Depuis quelques années, le ministère du tourisme turc a commencé à mener des campagnes publicitaires dans les journaux ou les spots télévisés, ventant les mérites de la Turquie, avec un accent mis bien-sûr sur Istanbul. Ayden Evirgen, ambassadeur en poste depuis 2006 à Jakarta, aurait donné une impulsion décisive à la relation bilatérale, en promouvant la Turquie comme une destination touristique majeure (3). La nouvelle classe moyenne indonésienne est particulièrement ciblée par cette opération-séduction, formant un réservoir de touristes potentiels, alors même qu'en Europe, la crise a réduit le nombre de voyageurs. D'après M. Bulut, « toute sorte de gens viennent en Turquie, des classes moyennes aux classes supérieures. Entre 5 et 10 % de la population indonésienne est capable de voyager, ce qui en termes absolus est supérieur à la population de la Malaisie, même si ce dernier pays est plus riche ». La manne touristique en provenance de l'Indonésie ne semble pas prête de se tarir : un quart de la population gagne plus de 241 euros par mois, et la croissance économique devrait faire profiter aux classes moyennes (4).

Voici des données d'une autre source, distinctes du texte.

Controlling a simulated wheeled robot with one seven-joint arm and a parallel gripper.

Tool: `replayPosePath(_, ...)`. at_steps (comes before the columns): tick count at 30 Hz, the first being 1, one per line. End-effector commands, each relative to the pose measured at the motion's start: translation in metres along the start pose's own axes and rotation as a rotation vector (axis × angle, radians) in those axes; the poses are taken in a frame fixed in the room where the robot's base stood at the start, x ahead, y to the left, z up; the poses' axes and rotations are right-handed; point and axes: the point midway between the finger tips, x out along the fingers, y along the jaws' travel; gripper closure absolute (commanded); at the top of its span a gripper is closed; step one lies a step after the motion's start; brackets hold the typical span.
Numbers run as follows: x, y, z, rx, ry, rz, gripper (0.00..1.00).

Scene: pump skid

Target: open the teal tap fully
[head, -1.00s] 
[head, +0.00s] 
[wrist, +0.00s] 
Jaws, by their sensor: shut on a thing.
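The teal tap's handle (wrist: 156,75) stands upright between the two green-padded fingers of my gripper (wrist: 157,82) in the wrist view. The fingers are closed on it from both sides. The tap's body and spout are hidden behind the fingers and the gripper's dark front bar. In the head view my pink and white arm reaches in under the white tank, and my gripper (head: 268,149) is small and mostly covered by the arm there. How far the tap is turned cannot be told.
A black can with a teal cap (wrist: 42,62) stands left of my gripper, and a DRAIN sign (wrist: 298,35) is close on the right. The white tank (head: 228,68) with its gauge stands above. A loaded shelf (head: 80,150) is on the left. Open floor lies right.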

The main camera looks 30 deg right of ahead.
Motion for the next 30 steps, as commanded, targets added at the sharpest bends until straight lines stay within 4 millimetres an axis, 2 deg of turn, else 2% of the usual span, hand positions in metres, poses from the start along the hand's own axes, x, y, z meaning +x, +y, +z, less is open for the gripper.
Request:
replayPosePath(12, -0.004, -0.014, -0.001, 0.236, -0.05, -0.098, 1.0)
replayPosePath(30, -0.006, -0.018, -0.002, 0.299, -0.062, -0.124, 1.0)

Ainsi, pour les Indonésiens, la Turquie est une destination relativement peu chère et facilement accessible, contrairement à l'Europe qui se barricade dans son espace Schengen et repousse les étrangers avec ses formulaires de visas extrêmement compliqués à remplir. A la croisée entre Orient et Occident, dotée d'un patrimoine historique et multiculturel exceptionnel, la Turquie a toutes les cartes en main pour attirer les touristes indonésiens en quête de dépaysement.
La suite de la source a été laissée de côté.